_INSTRUCTIONS FOR THE TASK_. Gather the lines below that include the string "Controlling", copying each in full.

_RECORDS FOR THIS EXERCISE_.

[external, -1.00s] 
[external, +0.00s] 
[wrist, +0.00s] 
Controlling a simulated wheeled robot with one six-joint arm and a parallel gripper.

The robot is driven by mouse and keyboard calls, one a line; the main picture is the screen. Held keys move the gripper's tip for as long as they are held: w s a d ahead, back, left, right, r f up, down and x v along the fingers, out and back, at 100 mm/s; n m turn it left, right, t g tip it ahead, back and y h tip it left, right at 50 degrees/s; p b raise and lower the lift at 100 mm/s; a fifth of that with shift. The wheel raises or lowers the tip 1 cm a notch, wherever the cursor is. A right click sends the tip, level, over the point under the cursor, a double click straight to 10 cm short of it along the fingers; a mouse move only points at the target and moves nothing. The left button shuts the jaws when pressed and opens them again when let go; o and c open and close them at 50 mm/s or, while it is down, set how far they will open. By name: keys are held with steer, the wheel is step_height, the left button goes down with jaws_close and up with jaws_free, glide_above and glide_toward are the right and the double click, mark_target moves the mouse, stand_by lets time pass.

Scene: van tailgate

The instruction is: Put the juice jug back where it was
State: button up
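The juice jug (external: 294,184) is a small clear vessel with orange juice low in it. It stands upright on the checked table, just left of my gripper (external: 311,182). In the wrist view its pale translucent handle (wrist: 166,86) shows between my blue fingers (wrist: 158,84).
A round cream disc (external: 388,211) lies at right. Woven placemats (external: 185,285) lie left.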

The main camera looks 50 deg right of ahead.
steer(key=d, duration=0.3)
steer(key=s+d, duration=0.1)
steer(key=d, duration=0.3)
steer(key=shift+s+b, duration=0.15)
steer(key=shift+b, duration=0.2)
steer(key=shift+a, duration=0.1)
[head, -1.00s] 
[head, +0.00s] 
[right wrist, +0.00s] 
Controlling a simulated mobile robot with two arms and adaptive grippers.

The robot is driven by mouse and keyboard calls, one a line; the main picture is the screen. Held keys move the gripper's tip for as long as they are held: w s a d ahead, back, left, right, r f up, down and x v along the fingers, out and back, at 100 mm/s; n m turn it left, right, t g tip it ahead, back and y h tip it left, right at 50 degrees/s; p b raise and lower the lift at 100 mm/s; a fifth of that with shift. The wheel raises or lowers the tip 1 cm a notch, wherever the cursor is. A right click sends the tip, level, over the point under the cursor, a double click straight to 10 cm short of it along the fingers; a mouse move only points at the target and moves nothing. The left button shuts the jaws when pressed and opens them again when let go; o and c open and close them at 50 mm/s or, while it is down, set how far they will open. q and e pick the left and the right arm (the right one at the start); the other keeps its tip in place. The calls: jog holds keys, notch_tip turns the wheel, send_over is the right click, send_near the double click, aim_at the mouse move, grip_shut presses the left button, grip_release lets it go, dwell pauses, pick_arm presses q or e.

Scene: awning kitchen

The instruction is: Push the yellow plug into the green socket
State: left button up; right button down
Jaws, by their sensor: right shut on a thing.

_THE RESULT_.
Controlling a simulated wheeled robot with one six-joint arm and a parallel gripper.
Controlling a simulated mobile robot with two arms and adaptive grippers.

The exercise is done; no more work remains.